これは、国全体の経済成長を示すGDP(国内総生産)の予測が下方修正されたり、企業の売上や利益の伸びも期待を下回ったりする可能性を示唆しています。
外食控えも深刻化?サービス業界全体への影響とは
(出所:Bloomberg)
今回のレポートでは、13のカテゴリーのうち7つで売上が減少しました。その中には、私たちが普段利用するバーやレストラン(外食)も含まれています。これはサービス業の中で唯一含まれるカテゴリーであり、人々の「ぜいたく品」への支出の強さを見る上で重要な指標です。
5月の外食売上も0.9%減と、2023年初頭以来の大きな落ち込みとなりました。これは、ISMやS&Pグローバルが発表しているPMIレポート(購買担当者景気指数)で、サービス業界全体の減速の兆候が強まっていることと一致しており、今後の景気動向に懸念を抱かせます。
GDP成長の減速はどこまで進む?個人消費の動向がカギ
経済成長の減速は、アトランタ連銀が発表しているリアルタイムGDP予測でも確認できます。現在の第2四半期の成長率予測は3.5%ですが、このうち2%以上は、第1四半期の成長を大きく押し下げた貿易赤字の改善によるものです。
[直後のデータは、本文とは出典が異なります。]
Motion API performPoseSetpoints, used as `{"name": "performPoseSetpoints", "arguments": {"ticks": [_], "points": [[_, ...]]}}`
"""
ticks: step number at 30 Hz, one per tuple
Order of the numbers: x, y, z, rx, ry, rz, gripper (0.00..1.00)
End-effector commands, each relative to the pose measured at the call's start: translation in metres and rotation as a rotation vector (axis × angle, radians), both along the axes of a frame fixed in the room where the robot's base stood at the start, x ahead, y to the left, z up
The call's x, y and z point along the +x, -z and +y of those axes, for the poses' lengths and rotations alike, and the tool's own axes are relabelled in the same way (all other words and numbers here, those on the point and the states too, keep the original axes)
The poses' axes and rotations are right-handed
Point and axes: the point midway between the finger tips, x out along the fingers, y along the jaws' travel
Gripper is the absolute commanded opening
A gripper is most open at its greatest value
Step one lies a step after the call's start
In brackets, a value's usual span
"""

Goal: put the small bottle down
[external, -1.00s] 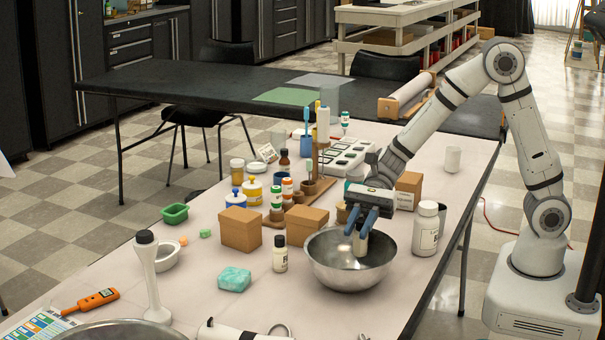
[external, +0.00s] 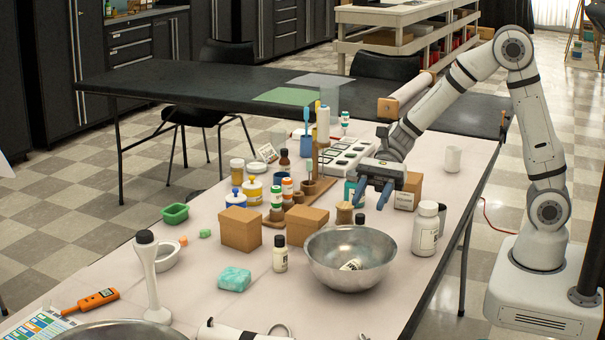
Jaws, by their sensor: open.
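A small pale bottle with dark print (external: 351,265) lies inside the steel bowl (external: 325,272); part of it is hidden by the bowl's near wall. My gripper (external: 373,197) is above and behind the bowl, its blue fingers spread apart and empty, clear of the bottle. Another small white bottle with a black cap (external: 280,256) stands upright on the table, left of the bowl.
A large white bottle (external: 426,230) stands right of the bowl. Cardboard boxes (external: 240,232) stand left and behind, with several jars and bottles. A turquoise soap block (external: 235,279) lies at front left. Bare table lies around the soap.

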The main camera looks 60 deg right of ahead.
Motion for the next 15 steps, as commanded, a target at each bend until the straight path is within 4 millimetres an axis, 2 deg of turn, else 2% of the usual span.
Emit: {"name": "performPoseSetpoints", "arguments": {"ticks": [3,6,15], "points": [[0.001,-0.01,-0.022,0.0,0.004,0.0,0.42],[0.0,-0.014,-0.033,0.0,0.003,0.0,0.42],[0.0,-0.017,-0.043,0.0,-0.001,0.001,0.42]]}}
個人消費(PCE)はGDP全体の3分の2以上を占めるため、この数字が特に重要です。個人消費支出の成長率は、昨年第4四半期の4%から今年第1四半期にはわずか1.2%へと急減速し、GDP全体への貢献も0.8%にとどまりました。在庫の積み増しや設備投資が、消費の低迷や巨額の貿易赤字を一部相殺していた状況です。
(出所:Federal Reserve Bank of Atlanta)
第2四半期の初めには、4月2日に発表された関税の影響を先読みして、消費者が買い物を加速させる動きが見られました。しかし、その支出の伸びはピーク時の4%から現在では1.9%へと急減速しており、GDP全体への貢献もわずか1.31%にとどまっています。
関税による物価上昇が本格的に影響を及ぼし始めるにつれて、この夏も経済成長の減速は続くと予想されます。今年後半には、過剰な在庫や貿易赤字の状況は落ち着き、個人消費が再び経済成長の原動力となると見られています。
株価への影響は?ウォール街の期待を下回る可能性も
今年の経済成長率は1%に近づく可能性があり、これはウォール街が予想するS&P 500企業の売上高5%増、利益9%増という高い目標を達成するのを非常に困難にするでしょう。もし2025年の企業の売上や利益の伸びが鈍化すれば、現在の株価の評価(PER21.6倍)を維持するのも難しくなります。
このような理由から、私は夏の経済減速が株式市場全体で3〜5%程度の調整(株価の下落)につながると考えています。